-- begin EXCERPTED DATA --
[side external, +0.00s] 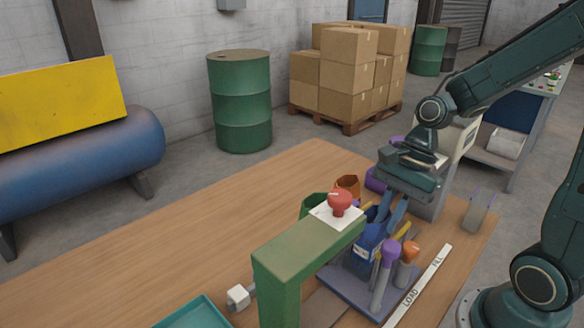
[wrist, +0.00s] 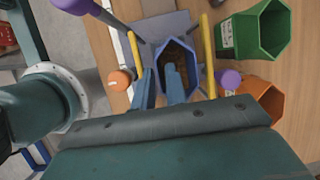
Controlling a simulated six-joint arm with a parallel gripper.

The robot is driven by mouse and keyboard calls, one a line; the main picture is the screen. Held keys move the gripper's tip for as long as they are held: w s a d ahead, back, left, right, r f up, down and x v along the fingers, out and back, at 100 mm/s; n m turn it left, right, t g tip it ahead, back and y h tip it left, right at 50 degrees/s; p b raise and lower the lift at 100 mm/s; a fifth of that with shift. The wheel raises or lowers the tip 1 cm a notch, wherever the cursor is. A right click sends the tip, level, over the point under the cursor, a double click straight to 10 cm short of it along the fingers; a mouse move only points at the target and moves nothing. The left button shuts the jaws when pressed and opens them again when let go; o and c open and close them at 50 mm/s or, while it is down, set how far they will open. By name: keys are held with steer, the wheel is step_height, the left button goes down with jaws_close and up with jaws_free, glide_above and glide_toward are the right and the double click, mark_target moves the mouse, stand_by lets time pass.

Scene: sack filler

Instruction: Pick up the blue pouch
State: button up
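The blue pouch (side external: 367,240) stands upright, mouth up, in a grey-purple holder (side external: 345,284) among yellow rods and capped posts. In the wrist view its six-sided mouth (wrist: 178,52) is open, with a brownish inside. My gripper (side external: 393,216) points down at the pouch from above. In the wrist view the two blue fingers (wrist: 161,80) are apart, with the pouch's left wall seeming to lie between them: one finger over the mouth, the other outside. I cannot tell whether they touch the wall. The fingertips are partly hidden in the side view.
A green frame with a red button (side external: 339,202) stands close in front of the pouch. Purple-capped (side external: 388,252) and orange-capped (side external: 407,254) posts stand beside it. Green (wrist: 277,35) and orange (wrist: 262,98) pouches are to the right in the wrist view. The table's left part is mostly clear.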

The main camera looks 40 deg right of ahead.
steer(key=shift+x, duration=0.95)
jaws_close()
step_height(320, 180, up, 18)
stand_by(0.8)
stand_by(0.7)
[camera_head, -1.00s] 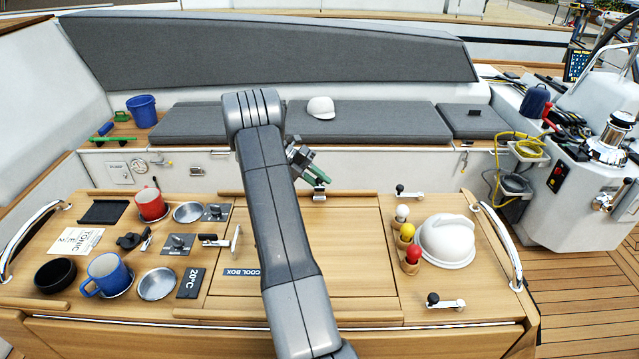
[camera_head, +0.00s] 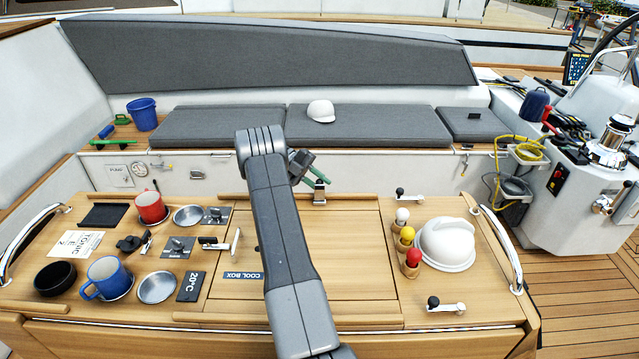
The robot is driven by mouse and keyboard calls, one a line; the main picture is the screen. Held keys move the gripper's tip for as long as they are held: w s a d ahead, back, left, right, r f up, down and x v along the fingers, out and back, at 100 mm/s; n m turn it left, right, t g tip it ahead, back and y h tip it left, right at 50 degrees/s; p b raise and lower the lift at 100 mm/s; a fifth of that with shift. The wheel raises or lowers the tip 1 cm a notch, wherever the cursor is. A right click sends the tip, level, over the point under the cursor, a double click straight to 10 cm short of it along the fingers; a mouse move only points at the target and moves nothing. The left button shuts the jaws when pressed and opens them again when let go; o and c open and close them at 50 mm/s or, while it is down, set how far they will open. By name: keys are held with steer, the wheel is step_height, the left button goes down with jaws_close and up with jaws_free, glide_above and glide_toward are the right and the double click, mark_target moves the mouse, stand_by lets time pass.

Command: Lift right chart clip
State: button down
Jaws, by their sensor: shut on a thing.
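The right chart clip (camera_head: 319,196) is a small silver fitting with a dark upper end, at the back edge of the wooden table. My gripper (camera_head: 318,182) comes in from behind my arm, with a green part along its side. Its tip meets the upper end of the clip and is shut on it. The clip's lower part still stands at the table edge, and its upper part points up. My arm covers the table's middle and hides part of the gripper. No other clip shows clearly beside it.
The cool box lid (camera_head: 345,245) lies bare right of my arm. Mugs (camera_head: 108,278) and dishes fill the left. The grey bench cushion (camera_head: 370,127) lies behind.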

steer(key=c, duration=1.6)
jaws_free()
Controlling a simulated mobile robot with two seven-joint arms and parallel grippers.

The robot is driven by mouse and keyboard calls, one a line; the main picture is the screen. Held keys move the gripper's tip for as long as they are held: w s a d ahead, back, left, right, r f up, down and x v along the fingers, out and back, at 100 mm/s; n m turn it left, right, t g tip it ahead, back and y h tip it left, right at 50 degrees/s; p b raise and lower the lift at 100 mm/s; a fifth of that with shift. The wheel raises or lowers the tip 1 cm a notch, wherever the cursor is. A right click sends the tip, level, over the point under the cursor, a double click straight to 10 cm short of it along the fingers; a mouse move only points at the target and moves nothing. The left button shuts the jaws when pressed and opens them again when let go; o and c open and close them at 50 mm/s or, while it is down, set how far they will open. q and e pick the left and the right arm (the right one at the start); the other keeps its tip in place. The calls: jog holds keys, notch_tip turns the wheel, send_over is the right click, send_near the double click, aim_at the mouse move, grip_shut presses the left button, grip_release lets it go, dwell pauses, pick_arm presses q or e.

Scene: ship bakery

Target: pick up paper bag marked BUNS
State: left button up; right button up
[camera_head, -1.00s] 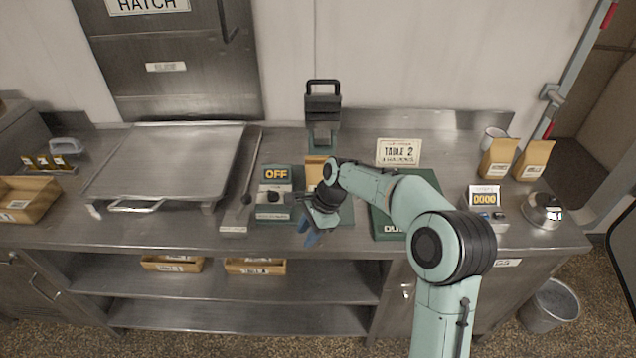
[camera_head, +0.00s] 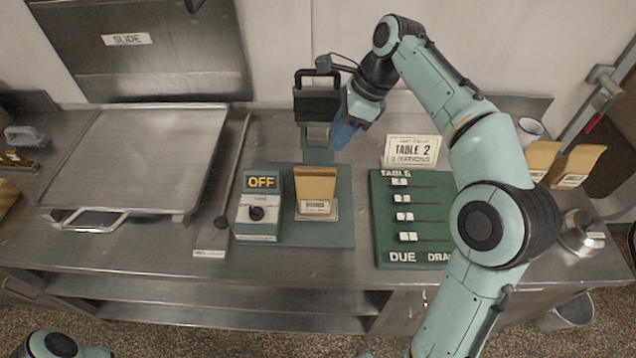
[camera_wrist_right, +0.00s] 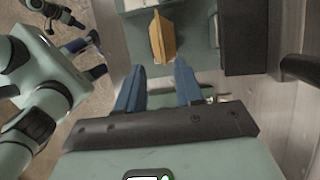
-- end EXCERPTED DATA --
**WHAT THE TASK ASKS**
Locate and copy each line in the data above that includes the word "joint".

**THE RESULT**
Controlling a simulated six-joint arm with a parallel gripper.
Controlling a simulated mobile robot with two seven-joint arms and parallel grippers.

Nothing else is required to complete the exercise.